Simplesmente impressionantes as cenas da novela que marcam o reajuste da passagem em 2010 em Feira de Santana. Em janeiro, quando as tarifas subiram em Salvador e no transporte intermunicipal, indagamos se a oportunidade seria imediatamente aproveitada na cidade ou se iam aguardar as vésperas da Micareta, como aconteceu ano passado. Pois bem, o Conselho Municipal de Transportes (CMT) resolveu criar uma nova “tradição” na folia momesca feirense, marcando uma única reunião anual para, basicamente, discutir um único item: o percentual do reajuste. Justamente na quarta-feira que antecede a Micareta.

Provavelmente escaldados com a experiência do ano anterior, representantes de entidades estudantis e movimentos sociais mantiveram-se alerta e mobilizaram-se quando a reunião foi marcada. Recebi, inclusive, uma nota por e-mail, na terça-feira e até achei o tom exagerado. Ledo engano: exagerado mesmo tem sido o esforço da prefeitura em justificar o reajuste, assumindo a defesa do poderoso sindicato patronal das empresas de ônibus.

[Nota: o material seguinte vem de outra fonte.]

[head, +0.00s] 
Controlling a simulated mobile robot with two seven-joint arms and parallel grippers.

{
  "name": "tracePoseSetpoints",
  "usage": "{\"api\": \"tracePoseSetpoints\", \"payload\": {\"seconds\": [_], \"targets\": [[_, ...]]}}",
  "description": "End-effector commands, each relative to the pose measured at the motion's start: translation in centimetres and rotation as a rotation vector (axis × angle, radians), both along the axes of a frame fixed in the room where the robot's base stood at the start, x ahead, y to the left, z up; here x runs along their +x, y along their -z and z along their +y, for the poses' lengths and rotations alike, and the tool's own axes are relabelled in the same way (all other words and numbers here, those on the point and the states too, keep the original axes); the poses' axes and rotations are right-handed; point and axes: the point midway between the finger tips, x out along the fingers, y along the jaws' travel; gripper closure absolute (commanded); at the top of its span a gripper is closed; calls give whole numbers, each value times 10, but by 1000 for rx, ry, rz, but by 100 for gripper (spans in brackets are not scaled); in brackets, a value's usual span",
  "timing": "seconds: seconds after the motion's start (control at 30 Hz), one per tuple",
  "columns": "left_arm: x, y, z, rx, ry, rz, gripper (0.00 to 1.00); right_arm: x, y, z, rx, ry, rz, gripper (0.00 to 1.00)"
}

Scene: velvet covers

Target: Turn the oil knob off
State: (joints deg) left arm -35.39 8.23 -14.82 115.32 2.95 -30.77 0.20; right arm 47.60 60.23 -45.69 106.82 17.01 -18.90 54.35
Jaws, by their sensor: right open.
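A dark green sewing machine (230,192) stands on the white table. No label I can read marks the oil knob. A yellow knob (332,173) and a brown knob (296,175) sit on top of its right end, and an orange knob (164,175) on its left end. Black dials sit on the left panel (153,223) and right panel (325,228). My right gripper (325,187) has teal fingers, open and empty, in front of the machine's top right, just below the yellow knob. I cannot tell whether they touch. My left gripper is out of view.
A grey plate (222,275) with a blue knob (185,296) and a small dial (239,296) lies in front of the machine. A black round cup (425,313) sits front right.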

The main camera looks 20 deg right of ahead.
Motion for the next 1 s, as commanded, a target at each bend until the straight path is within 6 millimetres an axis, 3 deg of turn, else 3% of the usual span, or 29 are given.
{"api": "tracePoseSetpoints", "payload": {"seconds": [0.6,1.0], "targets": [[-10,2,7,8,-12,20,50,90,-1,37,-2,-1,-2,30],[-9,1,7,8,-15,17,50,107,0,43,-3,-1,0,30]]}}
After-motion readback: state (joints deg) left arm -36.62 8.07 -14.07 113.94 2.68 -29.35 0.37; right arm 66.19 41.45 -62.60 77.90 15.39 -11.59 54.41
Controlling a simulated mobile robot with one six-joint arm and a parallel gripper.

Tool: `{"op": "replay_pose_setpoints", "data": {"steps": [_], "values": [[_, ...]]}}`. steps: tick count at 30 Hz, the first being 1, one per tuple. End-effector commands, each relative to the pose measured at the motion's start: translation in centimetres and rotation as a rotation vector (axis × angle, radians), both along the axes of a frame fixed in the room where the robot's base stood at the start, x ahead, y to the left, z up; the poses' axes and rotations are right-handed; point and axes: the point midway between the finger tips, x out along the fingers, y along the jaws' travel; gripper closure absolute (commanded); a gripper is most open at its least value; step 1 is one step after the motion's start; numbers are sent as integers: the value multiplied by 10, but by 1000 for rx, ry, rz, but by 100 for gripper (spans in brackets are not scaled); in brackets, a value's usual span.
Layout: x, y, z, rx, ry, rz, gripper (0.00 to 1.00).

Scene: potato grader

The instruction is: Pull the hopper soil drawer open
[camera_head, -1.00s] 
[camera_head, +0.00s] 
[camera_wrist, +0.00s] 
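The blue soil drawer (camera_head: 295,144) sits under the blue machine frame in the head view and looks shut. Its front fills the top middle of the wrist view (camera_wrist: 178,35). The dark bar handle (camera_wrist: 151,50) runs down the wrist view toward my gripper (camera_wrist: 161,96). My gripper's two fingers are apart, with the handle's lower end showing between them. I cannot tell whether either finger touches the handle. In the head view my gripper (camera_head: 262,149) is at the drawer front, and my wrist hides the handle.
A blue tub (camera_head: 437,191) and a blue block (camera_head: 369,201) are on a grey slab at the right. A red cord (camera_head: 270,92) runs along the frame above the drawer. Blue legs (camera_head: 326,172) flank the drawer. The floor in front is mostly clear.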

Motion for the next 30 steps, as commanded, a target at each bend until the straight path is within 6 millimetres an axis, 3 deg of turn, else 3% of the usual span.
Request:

Aliás, a defesa do sindicato patronal pela prefeitura não começou essa semana. Começou com as reiteradas propagandas na tevê anunciando supostos 25 novos ônibus em circulação no município. Antes de revelar virtudes, no entanto, a publicidade revela fragilidades: mostra que ônibus novo é exceção numa cidade onde a população se locomove em veículos velhos e muito sujos.

Depois, já nesta semana, vem a nota em que a prefeitura tenta se eximir da responsabilidade pelo reajuste (“Fogem da alçada da Prefeitura Municipal de Feira de Santana as principais causas dos aumentos...”) e, ao mesmo tempo, justificar o aumento (“Elevações em custos de insumos como pneus, combustível, peças de reposição, veículos e salários não são determinados pelo desempenho da economia local”) e advertir que a freqüência agora é anual (O aumento no valor da tarifa é uma prática anual em todo o Brasil e não apenas uma peculiaridade de Feira de Santana”).

Nova nota

A manifestação que impediu a reunião na quarta-feira gerou uma reação furiosa da prefeitura. O tom da nova nota é perfeitamente cabível entre estudantes radicais, sindicatos xiitas e entre ruralistas ensadecidos, por exemplo, mas revela total desequilíbrio quando parte – oficialmente – do poder público que, em tese, deveria ser a parte mais moderada do imbróglio.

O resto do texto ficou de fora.